Mientras espero en un consultorio, levanto la mirada del libro, fascinado por el detalle, la precisión imaginaria o no, que acompaña a la descripción de un recuerdo infantil.
Hace diez años ya yo era adulto. Argumentablemente adulto. Hace diez años decoraba mi primer apartamento. Hoy, luego de leer este recuerdo infantil, me doy cuenta de que no logro evocar el contenido de la pared de esa sala, una selección, un arreglo de viejos cuadros con el que construimos el reflejo de nuestras identidades.
Se me escapa la memoria de ese apartamento y quedan nada más fragmentos: barrer con el Kid A a todo volumen, alguna reunión con amigos, ella llorando luego de nuestra primera inundación, yo borracho y deslumbrado en el piso del baño, el Ávila desde la cama. Las cajas arrumadas en la puerta el día que me fui. Yo llenando las libretas de poemas como despedida-primera señal de odio. El olor a espacio nuevo de nuestra relación.

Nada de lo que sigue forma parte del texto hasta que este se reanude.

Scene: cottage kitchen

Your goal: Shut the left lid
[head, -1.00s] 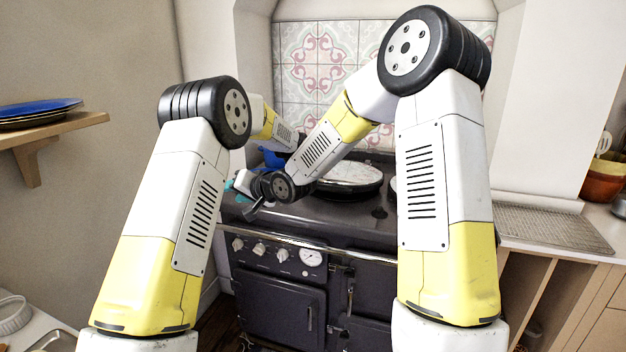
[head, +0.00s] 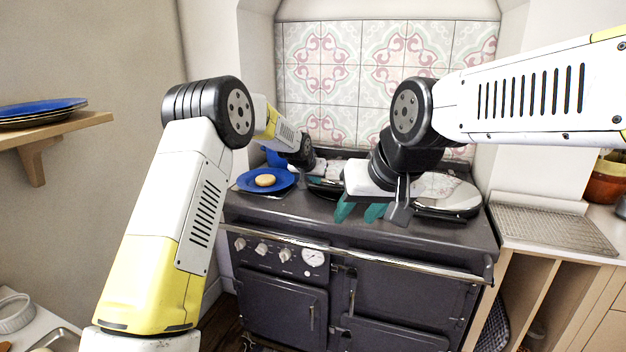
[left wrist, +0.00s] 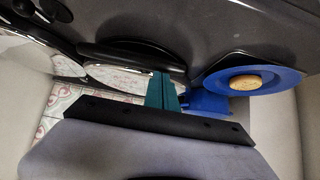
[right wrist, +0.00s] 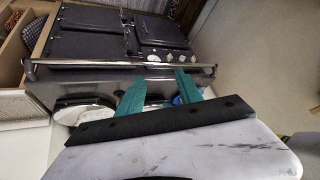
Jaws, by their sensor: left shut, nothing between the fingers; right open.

Todo esto con mucho esfuerzo. Porque lo que recuerdo es el ahora. Desde siempre, todo lo único es el ahora.
Como las cartas de un desconocido, quedan por ahí un par de megabytes de texto. Una colección de memorias ajenas que, si fuese más optimista, apostaría a que son la salvación al olvido. La única evidencia de esa afirmación que ha veces parece mentira: «he vivido, un poco».
Perdí tiempo, mucho tiempo desde el momento en el que creí entender los principios del estado consciente, hasta que comencé a aplicarlos. Invertí casi toda la veintena en una vida que arroja apenas un puñado de recuerdos. No fue sino hasta los 28, caminando por El Espinar, cuando entendí que mis nietos jamás conocerían el bosque tropical lluvioso y yo lo olvidaría inceremoniosamente. Fue allí, una tarde luego de un aguacero, rodeado de un verdor paralizante, cuando encontré mi mantra: «acuérdate de esto, acuérdate de esto».